# Data provided start
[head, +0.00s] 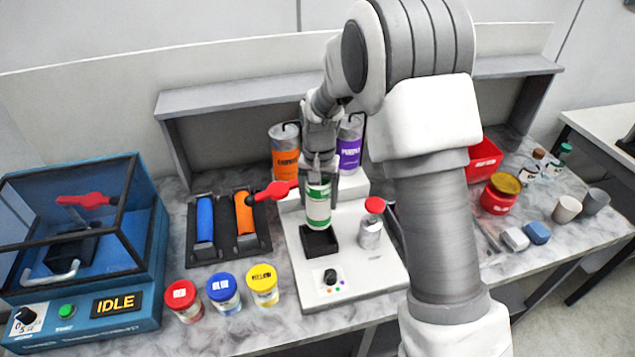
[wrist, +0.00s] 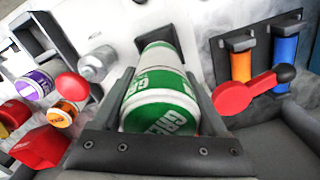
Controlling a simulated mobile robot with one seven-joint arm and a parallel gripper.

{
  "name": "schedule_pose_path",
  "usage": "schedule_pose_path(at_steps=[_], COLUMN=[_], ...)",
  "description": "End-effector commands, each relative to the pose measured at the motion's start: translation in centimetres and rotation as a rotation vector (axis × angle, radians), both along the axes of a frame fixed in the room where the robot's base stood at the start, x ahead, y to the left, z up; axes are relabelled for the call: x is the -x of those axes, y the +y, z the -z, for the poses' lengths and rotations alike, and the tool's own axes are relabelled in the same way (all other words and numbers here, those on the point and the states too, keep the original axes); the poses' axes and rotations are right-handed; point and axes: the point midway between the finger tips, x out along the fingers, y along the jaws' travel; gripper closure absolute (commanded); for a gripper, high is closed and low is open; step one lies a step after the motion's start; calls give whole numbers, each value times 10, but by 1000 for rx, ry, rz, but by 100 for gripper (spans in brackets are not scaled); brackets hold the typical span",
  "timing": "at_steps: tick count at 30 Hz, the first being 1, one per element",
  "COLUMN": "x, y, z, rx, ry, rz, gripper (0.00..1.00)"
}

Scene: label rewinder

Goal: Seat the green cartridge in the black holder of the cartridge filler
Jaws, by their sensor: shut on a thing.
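The green cartridge (head: 318,203), white with green bands, is held upright between the fingers of my gripper (head: 320,180). It also fills the middle of the wrist view (wrist: 160,95), with a finger on each side. The black holder (head: 320,240) is a square block on the white base of the cartridge filler (head: 350,275). In the head view the cartridge's lower end shows just above and behind the holder's opening; whether it touches the holder I cannot tell. In the wrist view the holder is mostly hidden behind the cartridge.
A red lever (head: 272,191) sticks out left beside my gripper. A red-capped grey bottle (head: 370,228) stands right of the holder. Orange (head: 285,155) and purple (head: 349,150) canisters stand behind. A tray with blue and orange rollers (head: 228,254) lies left, several capped jars (head: 223,290) in front.

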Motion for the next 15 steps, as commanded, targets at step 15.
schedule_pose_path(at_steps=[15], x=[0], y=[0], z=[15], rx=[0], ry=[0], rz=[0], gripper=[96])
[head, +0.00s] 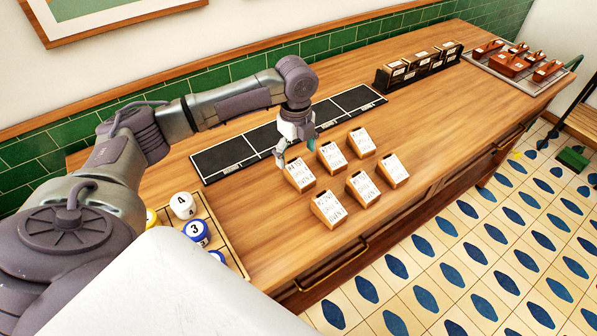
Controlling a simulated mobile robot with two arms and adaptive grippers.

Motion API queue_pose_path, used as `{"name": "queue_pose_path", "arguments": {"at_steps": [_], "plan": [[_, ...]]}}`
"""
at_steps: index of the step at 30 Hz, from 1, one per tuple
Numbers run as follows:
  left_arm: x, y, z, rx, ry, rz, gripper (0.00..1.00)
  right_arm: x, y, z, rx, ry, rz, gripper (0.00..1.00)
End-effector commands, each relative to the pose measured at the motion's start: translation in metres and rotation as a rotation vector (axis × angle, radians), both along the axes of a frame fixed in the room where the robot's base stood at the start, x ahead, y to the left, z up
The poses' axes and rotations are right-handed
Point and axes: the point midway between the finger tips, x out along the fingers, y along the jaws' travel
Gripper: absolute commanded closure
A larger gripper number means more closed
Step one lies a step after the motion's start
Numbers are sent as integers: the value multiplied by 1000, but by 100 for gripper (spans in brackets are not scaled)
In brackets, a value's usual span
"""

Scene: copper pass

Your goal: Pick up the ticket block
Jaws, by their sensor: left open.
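Several ticket blocks stand on the wooden counter in two rows, each a wooden wedge with a white, printed slanted face. The back row has a left block (299,175), a middle block (332,157) and a right block (362,142). The front row has a left block (329,208), a middle block (363,188) and a right block (393,169). My left gripper (297,155) is open, just above and behind the back-left and back-middle blocks. Whether it touches a block cannot be told. My right gripper is out of view.
A black strip with labelled sections (238,154) lies behind the blocks. A dark rack of cards (418,66) and a tray (542,80) with red-brown pieces stand at the far right. Numbered knobs (182,205) sit on a board at the left. The counter (450,120) is clear right of the blocks.

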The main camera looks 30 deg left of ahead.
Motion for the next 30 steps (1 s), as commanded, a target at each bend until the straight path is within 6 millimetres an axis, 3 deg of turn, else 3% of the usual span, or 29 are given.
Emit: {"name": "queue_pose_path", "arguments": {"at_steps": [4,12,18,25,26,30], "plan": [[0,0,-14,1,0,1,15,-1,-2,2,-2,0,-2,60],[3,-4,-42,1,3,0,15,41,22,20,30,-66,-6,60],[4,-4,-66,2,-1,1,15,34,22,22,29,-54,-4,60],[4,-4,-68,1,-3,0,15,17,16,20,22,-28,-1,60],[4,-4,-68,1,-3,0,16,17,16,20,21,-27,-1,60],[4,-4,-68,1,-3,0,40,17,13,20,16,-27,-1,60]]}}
# Data provided end
• Task objective: Write out exactly the lines starting with the one that holds "Motion for the next 30" and running through the last line above.

• Final answer:
Motion for the next 30 steps (1 s), as commanded, a target at each bend until the straight path is within 6 millimetres an axis, 3 deg of turn, else 3% of the usual span, or 29 are given.
Emit: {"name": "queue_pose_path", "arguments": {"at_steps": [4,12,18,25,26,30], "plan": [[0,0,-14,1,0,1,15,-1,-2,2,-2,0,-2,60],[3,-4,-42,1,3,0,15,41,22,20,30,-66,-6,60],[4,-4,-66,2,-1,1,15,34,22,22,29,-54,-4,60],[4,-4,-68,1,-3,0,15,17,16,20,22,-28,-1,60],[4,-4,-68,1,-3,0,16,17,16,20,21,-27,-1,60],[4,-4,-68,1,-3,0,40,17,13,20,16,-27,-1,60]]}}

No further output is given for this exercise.